3.6. Creating the ORR Phenomenon in Acidic Medium with RDE Setup

Similar to Figure 8, in Figure 9 the process of creating the ORR environment of a PEM fuel cell by the RDE/RRDE setup with acidic electrolyte is presented. The schematic of H₂-O₂ PEMFC in Figure 9b shows, that similar to the AFC, H₂, and O₂ or air is continuously supplied at high pressure to the anode and cathode side of the fuel cell respectively.

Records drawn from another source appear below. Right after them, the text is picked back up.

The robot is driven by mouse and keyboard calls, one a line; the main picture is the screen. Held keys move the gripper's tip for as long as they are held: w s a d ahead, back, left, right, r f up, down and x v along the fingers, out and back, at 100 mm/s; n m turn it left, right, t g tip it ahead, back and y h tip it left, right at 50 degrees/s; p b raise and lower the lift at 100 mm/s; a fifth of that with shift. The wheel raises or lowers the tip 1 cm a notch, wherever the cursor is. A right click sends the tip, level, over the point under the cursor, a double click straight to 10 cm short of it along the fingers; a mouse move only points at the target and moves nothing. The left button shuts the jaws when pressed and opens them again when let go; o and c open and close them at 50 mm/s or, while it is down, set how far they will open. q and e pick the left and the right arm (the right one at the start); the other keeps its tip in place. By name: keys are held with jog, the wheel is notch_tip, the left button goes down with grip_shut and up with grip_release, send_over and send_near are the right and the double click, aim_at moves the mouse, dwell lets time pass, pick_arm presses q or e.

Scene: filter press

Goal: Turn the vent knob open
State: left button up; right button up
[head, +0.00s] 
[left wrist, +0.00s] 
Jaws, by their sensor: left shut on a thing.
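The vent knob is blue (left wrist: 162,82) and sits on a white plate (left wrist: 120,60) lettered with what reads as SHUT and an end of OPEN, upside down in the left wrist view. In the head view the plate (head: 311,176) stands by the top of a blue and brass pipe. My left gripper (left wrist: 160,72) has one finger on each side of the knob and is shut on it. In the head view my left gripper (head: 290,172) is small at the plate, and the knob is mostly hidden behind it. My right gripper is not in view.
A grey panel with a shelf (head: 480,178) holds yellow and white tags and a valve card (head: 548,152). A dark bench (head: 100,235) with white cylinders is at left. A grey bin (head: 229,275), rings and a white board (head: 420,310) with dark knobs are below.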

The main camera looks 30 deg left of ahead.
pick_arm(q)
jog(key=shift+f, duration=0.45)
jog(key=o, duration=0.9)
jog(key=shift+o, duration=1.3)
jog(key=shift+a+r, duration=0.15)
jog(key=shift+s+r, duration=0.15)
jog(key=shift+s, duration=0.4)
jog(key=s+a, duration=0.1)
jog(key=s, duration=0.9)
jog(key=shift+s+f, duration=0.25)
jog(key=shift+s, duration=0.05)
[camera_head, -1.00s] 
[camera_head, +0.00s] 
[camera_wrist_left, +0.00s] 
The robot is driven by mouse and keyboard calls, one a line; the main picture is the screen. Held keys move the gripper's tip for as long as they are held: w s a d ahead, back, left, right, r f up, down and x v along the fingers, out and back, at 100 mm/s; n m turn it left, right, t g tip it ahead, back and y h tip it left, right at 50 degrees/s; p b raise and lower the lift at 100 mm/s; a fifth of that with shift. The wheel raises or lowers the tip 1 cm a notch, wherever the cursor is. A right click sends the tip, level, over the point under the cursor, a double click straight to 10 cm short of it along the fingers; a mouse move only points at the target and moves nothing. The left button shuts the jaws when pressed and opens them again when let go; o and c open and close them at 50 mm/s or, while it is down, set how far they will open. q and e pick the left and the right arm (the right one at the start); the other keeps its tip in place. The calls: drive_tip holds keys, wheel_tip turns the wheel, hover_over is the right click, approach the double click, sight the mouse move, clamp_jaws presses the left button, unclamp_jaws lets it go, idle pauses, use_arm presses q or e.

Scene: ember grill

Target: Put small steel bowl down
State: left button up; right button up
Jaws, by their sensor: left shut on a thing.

H+ is produced on the anode surface and travels through the acidic electrolyte towards the catalyst-coated layer of the cathode where it takes part in the ORR. In the RDE system as in Figure 9a,c, to create the catalyst-coated cathode environment of the PEM fuel cell where ORR occurs in the acidic medium, a catalyst layer is formed in the electrode disk surface, and it is submerged into the acidic electrolyte solution (facilitates spontaneous H⁺ transfer) which is saturated with oxygen prior to the test. During the test, a constant rotational speed of the working electrode maintains a continuous flow of H⁺ ions and O₂ saturated electrolytes to the catalyst-coated disk electrode surface.

4. Conclusions

An in-depth investigation of the electrochemical ORR on a carbon-based electrocatalyst, N-G/MOF, in both alkaline and acidic mediums was conducted using the data from RDE/RRDE experiments. Crucial considerations for the RDE/RRDE experiments are delineated and demonstrated. In the alkaline medium, the ORR on the carbon-based catalysts is more likely to begin as a 2-electron transfer ORR step at lower applied potentials. And at higher applied potentials, the 4-electron transfer ORR reaction can be generated. The electron transfer numbers calculated at a specific applied potential can provide indications for the ORR reaction pathways. However, while estimating the ORR pathways from the electron transfer values, careful considerations are required as the electron transfer numbers are generally calculated from the obtained current density which is directly dependent on many factors of the experiments. The presence of H₂O₂ in the electrolyte can also alter the obtained current density data for ORR in an alkaline medium. In the acidic medium, the electrochemical ORR pathways also depend on the applied potentials, the concentration of the acid in the electrolyte, as well the properties of the catalyst materials. In general, the obtained current densities from the RDE/RRDE experiments also depend on the number of active sites on the catalyst surface and the concentration of reactants for a specific reaction step at a specific applied potential. It is also important to consider the effect of any other competing reduction reaction on the obtained current density in a specific applied potential.